Location: Mountain View, Calif.

What does the company offer? The Azul Compute Appliance, which runs on custom-designed silicon that includes 24 cores on a chip, and virtual machine proxy software for application servers. The combo offloads demanding Java processing workloads from servers.

How did the company get its start? Former Nortel executives Gil Tene and Shyam Pillalamarri, and Scott Sellers, an entrepreneur and former Silicon Graphics engineer, founded Azul (originally named Chestnut Systems) in April 2002 to address performance bottlenecks that frequently are associated with Java-based applications.

How did the company get its name? "Azul" is Spanish for blue, and CEO Stephen DeWitt has a passion for bright blue hues because he believes they emanate good feelings. When he talks about Azul, DeWitt uses a Big Blue/Little Blue analogy, positioning Azul as a company destined for something big.

How much funding does the company have? An undisclosed amount of funding from a variety of investors, including Accel Partners, Austin Ventures, ComVentures, Red Point Ventures and Worldview Technology Partners.

Who's leading the company? Stephen DeWitt, who has a long history in the systems, networking and consumer software industries. Most recently, DeWitt was vice president and general manager of content delivery and edge computing at Sun, which he joined in 2001 with Sun's $2 billion acquisition of the bluish-named Cobalt Networks, the server appliance vendor he headed.

Who's using the product? Pegasus Solutions, Everett Consulting and EDS are among a handful of customers beta-testing the product. The appliance began shipping April 18.

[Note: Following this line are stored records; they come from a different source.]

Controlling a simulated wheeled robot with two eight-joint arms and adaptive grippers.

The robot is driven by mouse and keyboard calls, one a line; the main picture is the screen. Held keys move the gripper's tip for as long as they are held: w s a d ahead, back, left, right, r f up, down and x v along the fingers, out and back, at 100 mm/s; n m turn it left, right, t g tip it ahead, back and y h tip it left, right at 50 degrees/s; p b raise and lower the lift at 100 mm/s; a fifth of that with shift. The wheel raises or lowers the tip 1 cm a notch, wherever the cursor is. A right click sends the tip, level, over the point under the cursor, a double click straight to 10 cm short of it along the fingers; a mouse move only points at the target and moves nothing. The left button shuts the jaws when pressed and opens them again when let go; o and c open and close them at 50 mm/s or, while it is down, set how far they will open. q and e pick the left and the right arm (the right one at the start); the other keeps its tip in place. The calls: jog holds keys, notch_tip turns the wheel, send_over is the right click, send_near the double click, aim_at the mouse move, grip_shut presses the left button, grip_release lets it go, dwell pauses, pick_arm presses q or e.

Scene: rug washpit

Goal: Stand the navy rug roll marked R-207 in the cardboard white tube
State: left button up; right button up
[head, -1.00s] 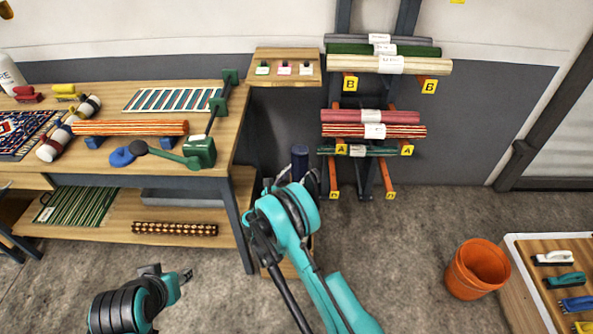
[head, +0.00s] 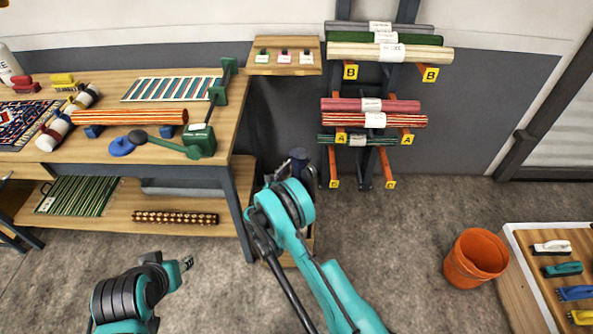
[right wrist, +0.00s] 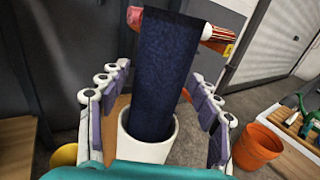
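The navy rug roll (right wrist: 160,75) stands nearly upright in the right wrist view, its lower end inside the white tube (right wrist: 143,147). No R-207 mark shows on the side I see. In the head view only the roll's top (head: 299,153) shows; my right arm hides the tube. My right gripper (head: 297,172) is around the roll, its fingers spread on both sides with gaps between them and the roll, as the right wrist view (right wrist: 160,82) shows. My left gripper (head: 187,263) hangs over the floor at lower left, too small to tell its opening.
A rack with several rug rolls (head: 390,52) stands behind at right. A workbench (head: 215,150) lies to the left. An orange bucket (head: 475,258) and a brush table (head: 535,285) are at right. Floor between my right arm and the bucket is clear.

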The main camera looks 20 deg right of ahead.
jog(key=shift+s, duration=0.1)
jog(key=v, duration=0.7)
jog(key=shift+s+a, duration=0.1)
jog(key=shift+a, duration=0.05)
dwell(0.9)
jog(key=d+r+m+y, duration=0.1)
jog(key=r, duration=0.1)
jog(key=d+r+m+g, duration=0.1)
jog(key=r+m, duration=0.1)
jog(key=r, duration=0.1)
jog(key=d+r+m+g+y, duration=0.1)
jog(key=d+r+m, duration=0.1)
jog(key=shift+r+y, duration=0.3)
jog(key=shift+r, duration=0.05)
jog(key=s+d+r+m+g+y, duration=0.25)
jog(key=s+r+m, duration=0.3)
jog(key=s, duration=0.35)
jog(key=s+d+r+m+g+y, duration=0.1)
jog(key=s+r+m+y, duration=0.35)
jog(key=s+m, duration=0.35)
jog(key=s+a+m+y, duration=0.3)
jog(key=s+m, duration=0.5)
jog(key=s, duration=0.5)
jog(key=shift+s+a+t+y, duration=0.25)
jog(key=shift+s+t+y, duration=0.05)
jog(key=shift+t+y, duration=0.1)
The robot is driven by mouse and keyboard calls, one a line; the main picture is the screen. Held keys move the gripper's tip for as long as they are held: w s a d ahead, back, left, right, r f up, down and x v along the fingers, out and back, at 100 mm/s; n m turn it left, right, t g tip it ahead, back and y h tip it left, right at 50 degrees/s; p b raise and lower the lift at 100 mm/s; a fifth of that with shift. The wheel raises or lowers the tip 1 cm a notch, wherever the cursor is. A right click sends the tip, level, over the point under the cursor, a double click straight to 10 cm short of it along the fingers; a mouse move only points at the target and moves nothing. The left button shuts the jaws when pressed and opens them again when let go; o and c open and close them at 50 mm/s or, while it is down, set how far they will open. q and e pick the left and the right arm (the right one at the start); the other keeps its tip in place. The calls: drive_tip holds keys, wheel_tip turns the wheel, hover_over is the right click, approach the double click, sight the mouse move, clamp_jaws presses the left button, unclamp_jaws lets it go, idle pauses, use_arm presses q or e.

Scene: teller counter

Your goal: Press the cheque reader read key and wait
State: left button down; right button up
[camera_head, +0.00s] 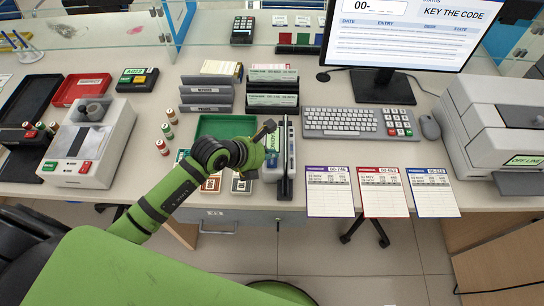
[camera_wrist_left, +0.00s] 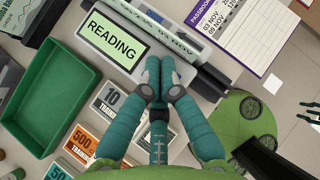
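The cheque reader (camera_head: 290,160) is a grey upright unit near the counter's front edge, left of the keyboard. In the left wrist view the cheque reader (camera_wrist_left: 170,15) has a lit pale green display (camera_wrist_left: 113,43) that says READING. My left gripper (camera_head: 262,152) is over the reader's near left part. In the wrist view the left gripper (camera_wrist_left: 157,72) has its teal fingers together, with the tips at the reader's body just right of the display. Nothing shows between them. The read key is not visible; the fingers may cover it. Whether the tips touch cannot be told.
A green tray (camera_head: 226,124) and banknote stacks (camera_wrist_left: 118,97) lie left of the reader. The keyboard (camera_head: 345,121) and passbooks (camera_head: 330,192) are to its right. Black and grey file holders (camera_head: 272,92) stand behind. A printer (camera_head: 500,125) is at the far right.

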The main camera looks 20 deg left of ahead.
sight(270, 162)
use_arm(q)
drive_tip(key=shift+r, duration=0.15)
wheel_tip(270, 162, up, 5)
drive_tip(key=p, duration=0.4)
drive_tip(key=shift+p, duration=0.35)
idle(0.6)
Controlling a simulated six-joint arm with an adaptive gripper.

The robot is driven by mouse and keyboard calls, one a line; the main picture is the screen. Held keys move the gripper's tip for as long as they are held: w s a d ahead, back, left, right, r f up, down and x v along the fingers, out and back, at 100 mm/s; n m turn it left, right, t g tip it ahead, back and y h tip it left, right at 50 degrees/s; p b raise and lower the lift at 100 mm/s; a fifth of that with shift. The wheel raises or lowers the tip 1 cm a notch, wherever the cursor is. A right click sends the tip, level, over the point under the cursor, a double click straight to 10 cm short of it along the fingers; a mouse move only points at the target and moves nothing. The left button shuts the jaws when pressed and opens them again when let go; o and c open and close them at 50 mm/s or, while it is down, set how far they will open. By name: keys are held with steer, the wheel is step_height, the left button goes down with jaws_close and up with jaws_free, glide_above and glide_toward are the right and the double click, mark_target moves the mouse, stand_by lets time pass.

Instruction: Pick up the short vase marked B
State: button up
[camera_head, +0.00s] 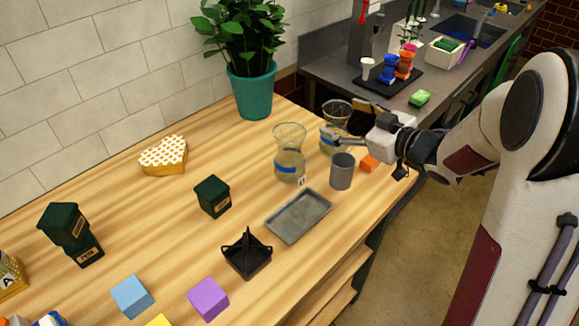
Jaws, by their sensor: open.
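Two clear glass vases with blue bands and liquid inside stand at the right end of the wooden table. The nearer vase (289,167) has a small white tag at its lower right; its letter is too small to read. The farther vase (336,108) is partly hidden behind my gripper (329,138). I cannot tell which vase is marked B. My gripper is open, reaching in from the right with its fingers at the farther vase, to the right of the nearer one. Contact cannot be made out.
A grey cup (342,172) and orange block (369,162) stand just below my gripper. A grey tray (299,216), black caddy (247,256) and dark green box (213,197) lie nearer. A potted plant (252,92) stands behind. The table's right edge is close.

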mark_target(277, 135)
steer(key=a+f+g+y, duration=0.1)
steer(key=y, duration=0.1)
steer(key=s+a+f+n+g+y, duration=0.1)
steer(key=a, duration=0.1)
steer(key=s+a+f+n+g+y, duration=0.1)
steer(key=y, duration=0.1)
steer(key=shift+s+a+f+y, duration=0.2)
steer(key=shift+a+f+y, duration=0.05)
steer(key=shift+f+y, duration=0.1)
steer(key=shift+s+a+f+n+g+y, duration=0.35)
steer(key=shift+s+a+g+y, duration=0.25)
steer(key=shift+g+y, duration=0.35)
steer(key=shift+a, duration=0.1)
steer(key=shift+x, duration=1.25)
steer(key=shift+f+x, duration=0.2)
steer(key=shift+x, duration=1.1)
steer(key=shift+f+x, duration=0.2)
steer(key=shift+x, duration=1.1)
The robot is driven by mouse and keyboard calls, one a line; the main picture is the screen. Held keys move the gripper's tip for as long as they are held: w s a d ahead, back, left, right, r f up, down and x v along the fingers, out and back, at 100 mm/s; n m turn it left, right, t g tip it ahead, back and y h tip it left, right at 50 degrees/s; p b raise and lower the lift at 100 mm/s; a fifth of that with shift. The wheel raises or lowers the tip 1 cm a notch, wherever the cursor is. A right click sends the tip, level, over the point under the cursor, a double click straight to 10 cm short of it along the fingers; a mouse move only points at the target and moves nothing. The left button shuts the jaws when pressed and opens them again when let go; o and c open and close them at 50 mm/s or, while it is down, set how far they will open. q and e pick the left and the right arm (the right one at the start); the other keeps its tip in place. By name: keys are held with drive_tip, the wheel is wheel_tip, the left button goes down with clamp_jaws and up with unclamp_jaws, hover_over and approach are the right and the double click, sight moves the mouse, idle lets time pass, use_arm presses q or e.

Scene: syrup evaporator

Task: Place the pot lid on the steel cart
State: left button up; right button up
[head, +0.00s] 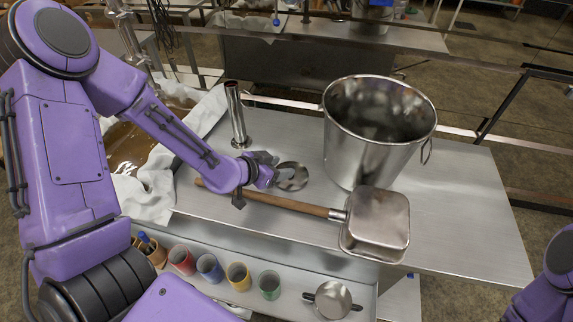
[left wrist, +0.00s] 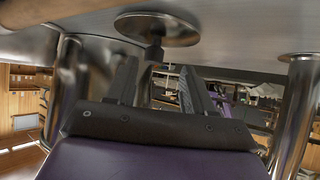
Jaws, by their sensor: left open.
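The pot lid (head: 293,178) is a small round steel disc with a dark knob. It appears to lie flat, knob up, on the steel cart (head: 455,215), whose broad top fills the middle of the head view. The lid also shows in the left wrist view (left wrist: 157,27), with its knob towards the gripper. My left gripper (head: 272,172) is beside the lid and hides its left part. In the left wrist view its two fingers (left wrist: 157,75) are apart, with the knob around their tips and not gripped. My right gripper is out of view.
A steel bucket (head: 375,150) and a long-handled steel scoop (head: 376,220) stand near the lid. The scoop's wooden handle (head: 285,202) runs just in front of it. A steel cylinder (head: 236,115) stands behind. Colored cups (head: 239,276) and a small pot (head: 333,300) sit on the front shelf. The cart's right end is clear.

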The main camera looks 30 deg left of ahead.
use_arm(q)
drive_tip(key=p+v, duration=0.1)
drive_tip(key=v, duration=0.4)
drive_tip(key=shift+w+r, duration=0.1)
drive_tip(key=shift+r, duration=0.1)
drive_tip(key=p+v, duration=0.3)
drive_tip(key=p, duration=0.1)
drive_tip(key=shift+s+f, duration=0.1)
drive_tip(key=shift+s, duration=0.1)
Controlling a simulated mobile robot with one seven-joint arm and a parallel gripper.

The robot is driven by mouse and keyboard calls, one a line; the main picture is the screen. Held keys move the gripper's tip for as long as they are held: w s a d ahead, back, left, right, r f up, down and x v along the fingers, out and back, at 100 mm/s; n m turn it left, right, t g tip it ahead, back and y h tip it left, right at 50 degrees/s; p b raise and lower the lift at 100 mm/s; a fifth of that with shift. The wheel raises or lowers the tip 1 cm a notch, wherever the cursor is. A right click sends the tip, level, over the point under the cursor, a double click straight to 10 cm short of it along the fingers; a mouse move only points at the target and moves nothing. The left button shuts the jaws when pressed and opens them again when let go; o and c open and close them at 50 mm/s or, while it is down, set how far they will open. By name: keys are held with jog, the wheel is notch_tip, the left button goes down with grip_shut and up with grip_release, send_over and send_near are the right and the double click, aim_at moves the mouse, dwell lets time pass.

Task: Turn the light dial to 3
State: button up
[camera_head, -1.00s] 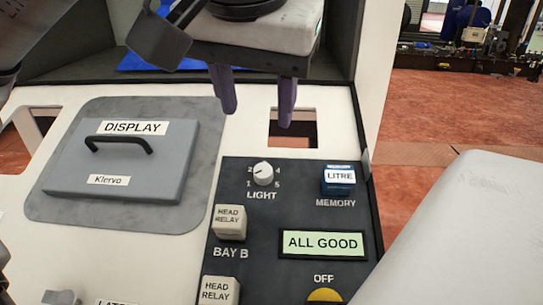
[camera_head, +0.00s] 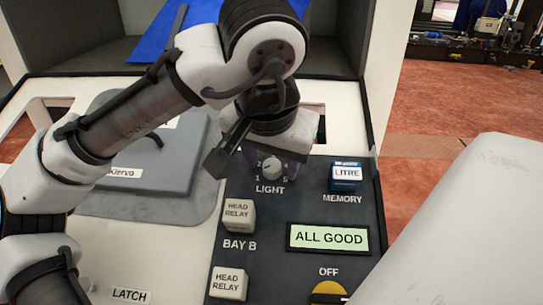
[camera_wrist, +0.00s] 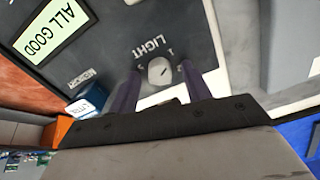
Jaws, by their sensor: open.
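The light dial (camera_head: 271,168) is a small white knob on the dark control panel, with the numbers 1 to 5 around it and the label LIGHT below. My gripper (camera_head: 272,166) is over the dial, its two purple fingers on either side of it. In the wrist view the dial (camera_wrist: 160,71) sits between the open fingertips (camera_wrist: 158,76), with a gap visible on each side. A dark pointer line shows on the knob, but the number it points to is hard to read now; the 3 is hidden.
A blue LITRE memory block (camera_head: 346,176) stands just right of the dial. HEAD RELAY blocks (camera_head: 239,216) sit below left, and an ALL GOOD screen (camera_head: 328,238) below right. The grey display cover (camera_head: 140,165) lies left, partly behind my arm.

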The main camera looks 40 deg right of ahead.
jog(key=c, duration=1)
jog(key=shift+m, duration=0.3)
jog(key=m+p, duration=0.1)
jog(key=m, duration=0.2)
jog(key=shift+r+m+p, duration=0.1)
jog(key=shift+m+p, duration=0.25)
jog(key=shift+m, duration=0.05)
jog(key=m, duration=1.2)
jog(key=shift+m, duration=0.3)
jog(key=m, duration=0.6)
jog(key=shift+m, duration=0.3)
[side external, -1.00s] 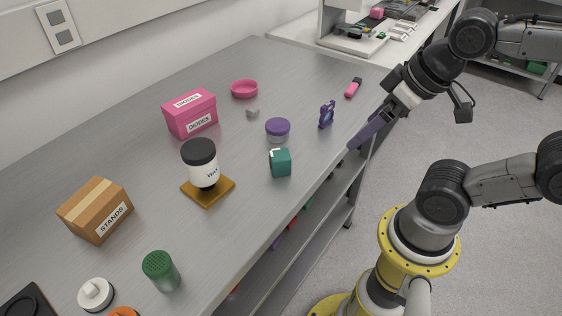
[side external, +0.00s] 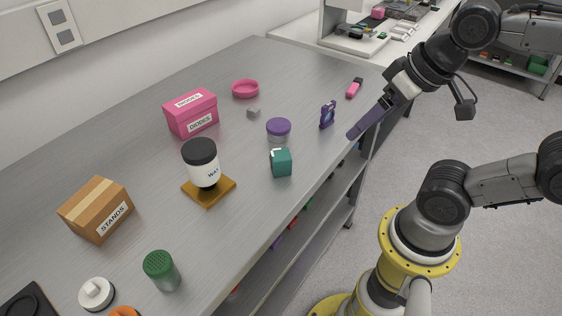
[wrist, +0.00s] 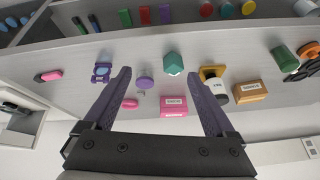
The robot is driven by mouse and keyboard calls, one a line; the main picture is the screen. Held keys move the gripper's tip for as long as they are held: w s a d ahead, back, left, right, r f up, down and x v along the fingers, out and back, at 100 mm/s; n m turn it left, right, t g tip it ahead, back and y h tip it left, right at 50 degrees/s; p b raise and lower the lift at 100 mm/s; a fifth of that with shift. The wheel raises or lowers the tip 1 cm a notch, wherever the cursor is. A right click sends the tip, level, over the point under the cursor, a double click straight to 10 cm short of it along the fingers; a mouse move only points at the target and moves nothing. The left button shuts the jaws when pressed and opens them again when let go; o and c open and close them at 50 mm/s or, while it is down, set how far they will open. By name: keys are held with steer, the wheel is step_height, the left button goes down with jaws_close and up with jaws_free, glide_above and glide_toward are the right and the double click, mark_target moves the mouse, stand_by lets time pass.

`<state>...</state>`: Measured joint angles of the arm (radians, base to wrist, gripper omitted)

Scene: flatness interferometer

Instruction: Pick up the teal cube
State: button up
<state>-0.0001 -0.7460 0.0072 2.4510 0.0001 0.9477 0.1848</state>
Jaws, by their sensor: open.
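The teal cube (side external: 281,162) sits on the grey bench near its front edge, beside the purple-lidded jar (side external: 278,129). A small white patch shows on its top. In the wrist view the teal cube (wrist: 174,63) lies ahead of the fingers, between their lines and apart from both. My gripper (side external: 352,135) is above the bench's front edge, to the right of the cube in the side view. In the wrist view my gripper (wrist: 164,75) has its two purple fingers wide apart with nothing between the tips.
A purple stand-like item (side external: 327,115) is close to my gripper. A wax jar (side external: 203,168) stands on a mustard square plate (side external: 209,194). Behind are a pink diodes box (side external: 190,114), a pink dish (side external: 245,89) and a small grey piece (side external: 253,112). A cardboard stands box (side external: 96,209) is left.

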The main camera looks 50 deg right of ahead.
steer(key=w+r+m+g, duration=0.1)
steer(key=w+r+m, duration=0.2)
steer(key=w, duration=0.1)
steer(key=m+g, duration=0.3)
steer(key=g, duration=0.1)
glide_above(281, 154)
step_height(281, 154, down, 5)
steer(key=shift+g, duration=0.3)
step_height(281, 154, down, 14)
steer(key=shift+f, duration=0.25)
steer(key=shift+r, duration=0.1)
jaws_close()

Why is this company worth watching? Web services and service-oriented architectures are creating big headaches in data centers as IT managers struggle to figure out just how much hardware is needed to support these spiky applications. Typically, they've had little choice but to over-provision to make sure the infrastructure can support peak demand. And this has resulted in costly management expenses and underutilized resources.